┏━━

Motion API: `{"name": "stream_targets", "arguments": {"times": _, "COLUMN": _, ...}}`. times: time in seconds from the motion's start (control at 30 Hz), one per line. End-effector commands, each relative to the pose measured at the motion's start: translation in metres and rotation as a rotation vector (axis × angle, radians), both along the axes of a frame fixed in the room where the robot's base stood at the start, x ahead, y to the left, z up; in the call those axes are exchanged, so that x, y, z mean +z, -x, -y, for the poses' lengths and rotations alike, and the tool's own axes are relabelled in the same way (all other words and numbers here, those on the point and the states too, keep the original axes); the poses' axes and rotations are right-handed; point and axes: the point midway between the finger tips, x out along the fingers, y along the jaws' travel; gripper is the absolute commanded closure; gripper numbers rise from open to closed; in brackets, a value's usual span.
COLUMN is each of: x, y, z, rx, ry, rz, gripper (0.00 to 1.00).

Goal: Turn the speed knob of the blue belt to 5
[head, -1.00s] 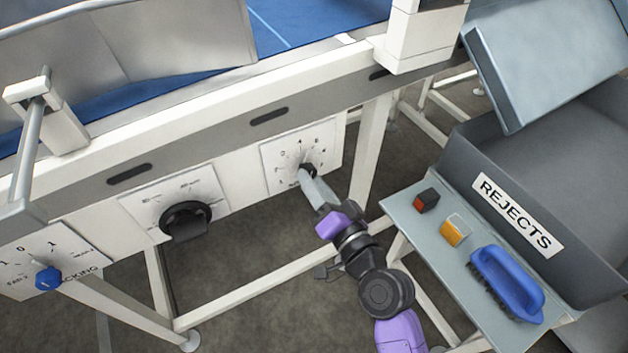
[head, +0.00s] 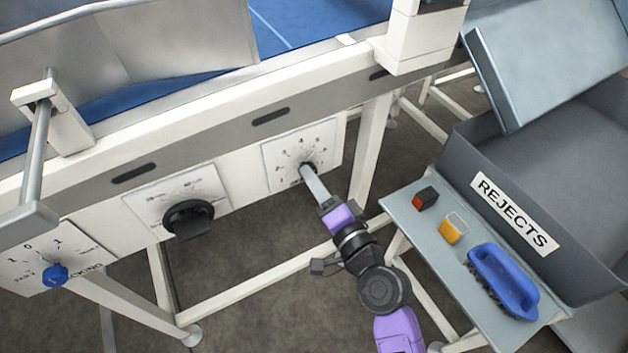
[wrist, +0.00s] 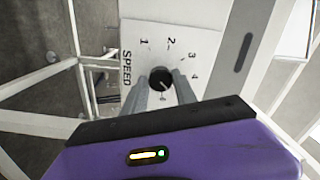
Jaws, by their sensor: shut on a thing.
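The blue belt (head: 310,22) runs along the top of the white conveyor frame. Its white speed plate (head: 323,146) is on the frame's side and carries a small dark knob (head: 308,168). In the wrist view the plate (wrist: 140,50) reads SPEED, with 1, 2, 3 and 4 legible around the knob (wrist: 160,79). My gripper (head: 309,172) is shut on the knob, with a finger on either side in the wrist view (wrist: 160,84). The fingers hide part of the dial. I cannot tell exactly which number the knob points to.
A larger black knob (head: 188,219) and a blue knob (head: 54,275) sit on plates to the left.

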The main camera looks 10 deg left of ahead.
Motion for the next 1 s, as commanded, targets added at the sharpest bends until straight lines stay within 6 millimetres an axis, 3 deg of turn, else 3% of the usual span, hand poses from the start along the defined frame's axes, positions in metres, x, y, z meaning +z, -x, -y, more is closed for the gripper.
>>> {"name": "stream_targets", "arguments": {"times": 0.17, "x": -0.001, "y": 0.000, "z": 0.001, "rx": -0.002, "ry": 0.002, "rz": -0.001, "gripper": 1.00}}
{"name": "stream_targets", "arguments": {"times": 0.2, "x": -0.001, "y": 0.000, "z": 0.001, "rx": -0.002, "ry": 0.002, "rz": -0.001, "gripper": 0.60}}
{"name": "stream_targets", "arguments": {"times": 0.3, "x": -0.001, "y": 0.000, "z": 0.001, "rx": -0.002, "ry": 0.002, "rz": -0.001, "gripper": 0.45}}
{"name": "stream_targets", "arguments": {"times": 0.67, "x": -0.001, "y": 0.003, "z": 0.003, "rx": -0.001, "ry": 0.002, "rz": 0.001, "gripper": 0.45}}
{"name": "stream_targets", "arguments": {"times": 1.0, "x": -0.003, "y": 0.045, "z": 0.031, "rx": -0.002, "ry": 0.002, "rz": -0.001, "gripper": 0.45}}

┗━━

__What you will do__.
Return the listing above in full and without alteration, excluding its pictures.

__Correct result__.
Motion API: `{"name": "stream_targets", "arguments": {"times": _, "COLUMN": _, ...}}`. times: time in seconds from the motion's start (control at 30 Hz), one per line. End-effector commands, each relative to the pose measured at the motion's start: translation in metres and rotation as a rotation vector (axis × angle, radians), both along the axes of a frame fixed in the room where the robot's base stood at the start, x ahead, y to the left, z up; in the call those axes are exchanged, so that x, y, z mean +z, -x, -y, for the poses' lengths and rotations alike, and the tool's own axes are relabelled in the same way (all other words and numbers here, those on the point and the states too, keep the original axes); the poses' axes and rotations are right-handed; point and axes: the point midway between the finger tips, x out along the fingers, y along the jaws' travel; gripper is the absolute commanded closure; gripper numbers rise from open to closed; in brackets, a value's usual span.
COLUMN is each of: x, y, z, rx, ry, rz, gripper (0.00 to 1.00).

Goal: Turn the speed knob of the blue belt to 5
[head, -1.00s] 
[head, +0.00s] 
[wrist, +0.00s] 
Jaws, by their sensor: shut on a thing.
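The blue belt (head: 310,22) runs along the top of the white conveyor frame. Its white speed plate (head: 323,146) is on the frame's side and carries a small dark knob (head: 308,168). In the wrist view the plate (wrist: 140,50) reads SPEED, with 1, 2, 3 and 4 legible around the knob (wrist: 160,79). My gripper (head: 309,172) is shut on the knob, with a finger on either side in the wrist view (wrist: 160,84). The fingers hide part of the dial. I cannot tell exactly which number the knob points to.
A larger black knob (head: 188,219) and a blue knob (head: 54,275) sit on plates to the left.

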The main camera looks 10 deg left of ahead.
Motion for the next 1 s, as commanded, targets added at the sharpest bends until straight lines stay within 6 millimetres an axis, 3 deg of turn, else 3% of the usual span, hand poses from the start along the defined frame's axes, positions in metres, x, y, z meaning +z, -x, -y, more is closed for the gripper.
>>> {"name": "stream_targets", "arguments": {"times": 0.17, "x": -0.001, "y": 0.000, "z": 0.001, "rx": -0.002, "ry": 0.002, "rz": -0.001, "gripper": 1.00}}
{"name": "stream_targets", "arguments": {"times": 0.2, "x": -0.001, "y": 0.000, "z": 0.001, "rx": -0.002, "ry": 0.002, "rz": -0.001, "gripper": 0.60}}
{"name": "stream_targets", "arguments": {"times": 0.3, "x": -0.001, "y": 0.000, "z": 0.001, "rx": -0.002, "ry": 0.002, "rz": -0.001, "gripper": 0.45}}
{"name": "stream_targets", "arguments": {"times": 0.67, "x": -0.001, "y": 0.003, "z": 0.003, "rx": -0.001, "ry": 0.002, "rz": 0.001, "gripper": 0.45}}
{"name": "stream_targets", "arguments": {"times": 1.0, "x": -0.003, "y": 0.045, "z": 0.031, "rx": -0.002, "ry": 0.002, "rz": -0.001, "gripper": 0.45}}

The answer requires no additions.